** begin Dataset content **

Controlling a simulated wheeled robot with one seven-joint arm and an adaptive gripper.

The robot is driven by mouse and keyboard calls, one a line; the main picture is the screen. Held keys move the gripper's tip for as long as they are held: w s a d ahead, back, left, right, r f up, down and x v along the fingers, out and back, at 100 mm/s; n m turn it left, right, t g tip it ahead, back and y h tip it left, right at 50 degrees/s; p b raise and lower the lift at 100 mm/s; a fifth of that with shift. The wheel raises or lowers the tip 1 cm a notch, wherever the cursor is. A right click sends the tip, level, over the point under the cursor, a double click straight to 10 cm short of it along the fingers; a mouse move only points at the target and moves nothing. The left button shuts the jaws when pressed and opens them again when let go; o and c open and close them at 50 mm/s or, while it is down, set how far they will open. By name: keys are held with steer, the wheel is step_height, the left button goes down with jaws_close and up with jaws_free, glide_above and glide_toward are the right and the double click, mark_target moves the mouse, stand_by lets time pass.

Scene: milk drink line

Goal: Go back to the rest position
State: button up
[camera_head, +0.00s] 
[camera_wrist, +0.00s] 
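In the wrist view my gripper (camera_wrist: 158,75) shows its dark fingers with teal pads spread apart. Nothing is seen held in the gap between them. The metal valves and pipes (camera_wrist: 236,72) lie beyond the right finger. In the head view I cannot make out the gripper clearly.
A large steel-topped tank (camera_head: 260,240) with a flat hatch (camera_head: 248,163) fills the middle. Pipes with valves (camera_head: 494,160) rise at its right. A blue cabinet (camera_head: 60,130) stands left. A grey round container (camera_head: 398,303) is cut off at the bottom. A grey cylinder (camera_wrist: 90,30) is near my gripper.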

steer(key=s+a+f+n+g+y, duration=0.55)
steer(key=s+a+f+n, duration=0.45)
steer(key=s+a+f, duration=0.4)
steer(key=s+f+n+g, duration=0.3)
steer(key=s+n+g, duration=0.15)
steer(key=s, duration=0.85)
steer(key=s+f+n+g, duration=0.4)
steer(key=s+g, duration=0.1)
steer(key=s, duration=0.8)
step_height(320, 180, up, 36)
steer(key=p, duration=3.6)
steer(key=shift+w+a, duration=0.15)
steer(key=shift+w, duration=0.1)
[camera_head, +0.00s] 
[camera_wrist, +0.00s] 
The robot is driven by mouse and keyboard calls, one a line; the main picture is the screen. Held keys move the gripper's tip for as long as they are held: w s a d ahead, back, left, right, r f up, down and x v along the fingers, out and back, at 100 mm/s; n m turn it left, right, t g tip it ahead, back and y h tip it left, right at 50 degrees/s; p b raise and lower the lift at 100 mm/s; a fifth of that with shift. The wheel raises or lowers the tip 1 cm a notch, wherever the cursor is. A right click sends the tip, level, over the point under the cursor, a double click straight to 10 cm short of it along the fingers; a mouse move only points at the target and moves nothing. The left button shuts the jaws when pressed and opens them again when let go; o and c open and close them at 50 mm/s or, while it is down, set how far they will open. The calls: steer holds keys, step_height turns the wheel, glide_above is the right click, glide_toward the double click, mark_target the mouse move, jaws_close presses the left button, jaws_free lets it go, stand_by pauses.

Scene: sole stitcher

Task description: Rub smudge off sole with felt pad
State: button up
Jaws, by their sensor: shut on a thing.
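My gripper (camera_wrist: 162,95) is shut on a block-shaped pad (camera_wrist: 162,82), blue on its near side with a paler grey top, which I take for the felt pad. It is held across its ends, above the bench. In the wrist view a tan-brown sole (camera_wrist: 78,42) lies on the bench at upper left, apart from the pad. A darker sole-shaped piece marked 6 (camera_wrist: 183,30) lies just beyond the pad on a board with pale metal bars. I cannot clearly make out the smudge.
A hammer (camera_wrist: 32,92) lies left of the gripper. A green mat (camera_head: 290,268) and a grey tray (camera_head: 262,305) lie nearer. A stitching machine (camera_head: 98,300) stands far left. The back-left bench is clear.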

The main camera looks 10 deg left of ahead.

** end Dataset content **

Exercise task ▸
Return the entries in full, keeping every line exactly as it is.

Output of the task ▸
Controlling a simulated wheeled robot with one seven-joint arm and an adaptive gripper.

The robot is driven by mouse and keyboard calls, one a line; the main picture is the screen. Held keys move the gripper's tip for as long as they are held: w s a d ahead, back, left, right, r f up, down and x v along the fingers, out and back, at 100 mm/s; n m turn it left, right, t g tip it ahead, back and y h tip it left, right at 50 degrees/s; p b raise and lower the lift at 100 mm/s; a fifth of that with shift. The wheel raises or lowers the tip 1 cm a notch, wherever the cursor is. A right click sends the tip, level, over the point under the cursor, a double click straight to 10 cm short of it along the fingers; a mouse move only points at the target and moves nothing. The left button shuts the jaws when pressed and opens them again when let go; o and c open and close them at 50 mm/s or, while it is down, set how far they will open. By name: keys are held with steer, the wheel is step_height, the left button goes down with jaws_close and up with jaws_free, glide_above and glide_toward are the right and the double click, mark_target moves the mouse, stand_by lets time pass.

Scene: milk drink line

Goal: Go back to the rest position
State: button up
[camera_head, +0.00s] 
[camera_wrist, +0.00s] 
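In the wrist view my gripper (camera_wrist: 158,75) shows its dark fingers with teal pads spread apart. Nothing is seen held in the gap between them. The metal valves and pipes (camera_wrist: 236,72) lie beyond the right finger. In the head view I cannot make out the gripper clearly.
A large steel-topped tank (camera_head: 260,240) with a flat hatch (camera_head: 248,163) fills the middle. Pipes with valves (camera_head: 494,160) rise at its right. A blue cabinet (camera_head: 60,130) stands left. A grey round container (camera_head: 398,303) is cut off at the bottom. A grey cylinder (camera_wrist: 90,30) is near my gripper.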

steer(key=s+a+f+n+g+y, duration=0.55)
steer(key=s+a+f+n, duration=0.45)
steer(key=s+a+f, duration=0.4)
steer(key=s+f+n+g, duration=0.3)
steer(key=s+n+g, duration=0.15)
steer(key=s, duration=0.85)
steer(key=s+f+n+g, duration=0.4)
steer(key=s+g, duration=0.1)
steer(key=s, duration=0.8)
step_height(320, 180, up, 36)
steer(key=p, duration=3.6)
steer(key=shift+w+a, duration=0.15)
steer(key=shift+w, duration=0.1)
[camera_head, +0.00s] 
[camera_wrist, +0.00s] 
The robot is driven by mouse and keyboard calls, one a line; the main picture is the screen. Held keys move the gripper's tip for as long as they are held: w s a d ahead, back, left, right, r f up, down and x v along the fingers, out and back, at 100 mm/s; n m turn it left, right, t g tip it ahead, back and y h tip it left, right at 50 degrees/s; p b raise and lower the lift at 100 mm/s; a fifth of that with shift. The wheel raises or lowers the tip 1 cm a notch, wherever the cursor is. A right click sends the tip, level, over the point under the cursor, a double click straight to 10 cm short of it along the fingers; a mouse move only points at the target and moves nothing. The left button shuts the jaws when pressed and opens them again when let go; o and c open and close them at 50 mm/s or, while it is down, set how far they will open. The calls: steer holds keys, step_height turns the wheel, glide_above is the right click, glide_toward the double click, mark_target the mouse move, jaws_close presses the left button, jaws_free lets it go, stand_by pauses.

Scene: sole stitcher

Task description: Rub smudge off sole with felt pad
State: button up
Jaws, by their sensor: shut on a thing.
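My gripper (camera_wrist: 162,95) is shut on a block-shaped pad (camera_wrist: 162,82), blue on its near side with a paler grey top, which I take for the felt pad. It is held across its ends, above the bench. In the wrist view a tan-brown sole (camera_wrist: 78,42) lies on the bench at upper left, apart from the pad. A darker sole-shaped piece marked 6 (camera_wrist: 183,30) lies just beyond the pad on a board with pale metal bars. I cannot clearly make out the smudge.
A hammer (camera_wrist: 32,92) lies left of the gripper. A green mat (camera_head: 290,268) and a grey tray (camera_head: 262,305) lie nearer. A stitching machine (camera_head: 98,300) stands far left. The back-left bench is clear.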

The main camera looks 10 deg left of ahead.

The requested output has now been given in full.